Who says that the world of ADA website compliance has to be a humdrum list of checkboxes adhering to the Web Content Accessibility Guidelines (WCAG)? We were excited to learn about the work that artist Shannon Finnegan is doing to make people aware of the potential for alt-text to be beautiful. She has a goal of pushing alt-text beyond the realm of compliance into a space of exploration, experimentation, and artistry.

Shannon recently led an alt-text as poetry workshop at BAMPFA, the Berkeley Art Museum and Pacific Film Archive, where she had participants describe a variety of images ranging in contrast and complexity. The exercises involved writing two to three sentences describing the image in about five minutes, followed by a group discussion. One exercise asked participants to use an image from their own phone or to describe something in the room.

1. Pay attention to language.

You can shift the process simply by putting a bit of thought and care into crafting your alt-text. Don’t write like a robot; think about the difference between “This is an image of man and woman” and “A couple in matching Christmas sweaters, laughing. The man is holding mistletoe over the woman’s head while she looks directly at the camera.”

Ask yourself what words you’re using and what their connotations are. Does the tone of your writing match the feeling that the image conveys? Image description and alt-text can go beyond simply narrating which objects are visually present and convey additional information that really helps a non-viewer feel the image.

2. Don’t go overboard on words.

People usually fall into one of two camps when it comes to alt-text. Either their text is unhelpfully dreary and sparse (like the “image of man and woman” above) or they are excessively wordy. There is definitely a time and place for including long, dense descriptions, but alt-text should usually be concise. For most images, one or two sentences is perfect. This is where poetry comes in; poems teach us how to pare down language and to still be expressive while being brief. You can always start out with more words than you need and then trim away the excess fat.

3. Use an experimental approach.

Poems are great teachers about how to play with words and to explore ways of conveying intense meaning, all of which help our alt-text to be more powerful. When you translate visual information into text, lots of questions come up as you try to describe the image. What’s important? What can be left on the cutting room floor? Try out different techniques and strategies to see what works best for your style.
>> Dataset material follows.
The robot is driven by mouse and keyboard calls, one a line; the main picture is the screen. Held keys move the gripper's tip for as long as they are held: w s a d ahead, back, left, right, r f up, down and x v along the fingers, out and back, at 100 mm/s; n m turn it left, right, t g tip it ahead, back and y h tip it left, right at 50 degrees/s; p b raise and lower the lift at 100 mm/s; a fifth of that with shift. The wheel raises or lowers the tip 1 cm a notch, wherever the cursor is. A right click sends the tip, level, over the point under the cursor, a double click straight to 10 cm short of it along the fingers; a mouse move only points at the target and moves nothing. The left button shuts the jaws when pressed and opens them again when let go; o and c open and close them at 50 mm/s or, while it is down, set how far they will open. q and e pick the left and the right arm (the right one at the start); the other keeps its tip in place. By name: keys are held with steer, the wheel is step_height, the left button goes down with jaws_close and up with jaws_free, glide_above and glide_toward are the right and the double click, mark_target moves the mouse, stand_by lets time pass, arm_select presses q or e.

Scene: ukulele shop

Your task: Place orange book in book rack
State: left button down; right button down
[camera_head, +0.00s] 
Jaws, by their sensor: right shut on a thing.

Shannon’s work is focused on educating and awakening the sensibilities of non-disabled people, helping them understand that access is not just about compliance or minimum effort. In an interview with Eyebeam, she said, “There are creative and exciting ways to approach access that can be very generative. Alt-text has been written in this very dry and perfunctory way, but we don’t have to do it like that. We can do it in interesting and intentional ways.”

Next steps

First off, the next time you’re facing a blinking cursor near your “alt =” code, don’t just toss it off with the minimum effort allowable. Make your alt-text a delight for a reader to encounter. While it’s true that 99% of your audience might not see it, you’ll have the joy of knowing your code was well-crafted. You’ll also have the pleasure of delighting that 1% who DO read it.

For anyone interested in thinking more about this, Shannon recommends reading “More Than Meets the Eye: What Blindness Brings to Art” by Georgina Kleege. She also points us to the guidelines in use at the Museum of Contemporary Art in Chicago as a helpful reference. These guidelines are also below.

MCA Guidelines for Writing Alt Descriptions

  • Alt descriptions: one sentence, preferably without dependent clauses (max 30 words). Example: A black-and-white photograph depicts smoke billowing from a body-sized trench in a clearing with weeds and trees on the horizon.
  • Do not start descriptions with “This is an image of”, “A view of”, “You see”, “This is an installation view of”, etc., simply start describing the content.
  • Describe the objects/information most important to understanding the image.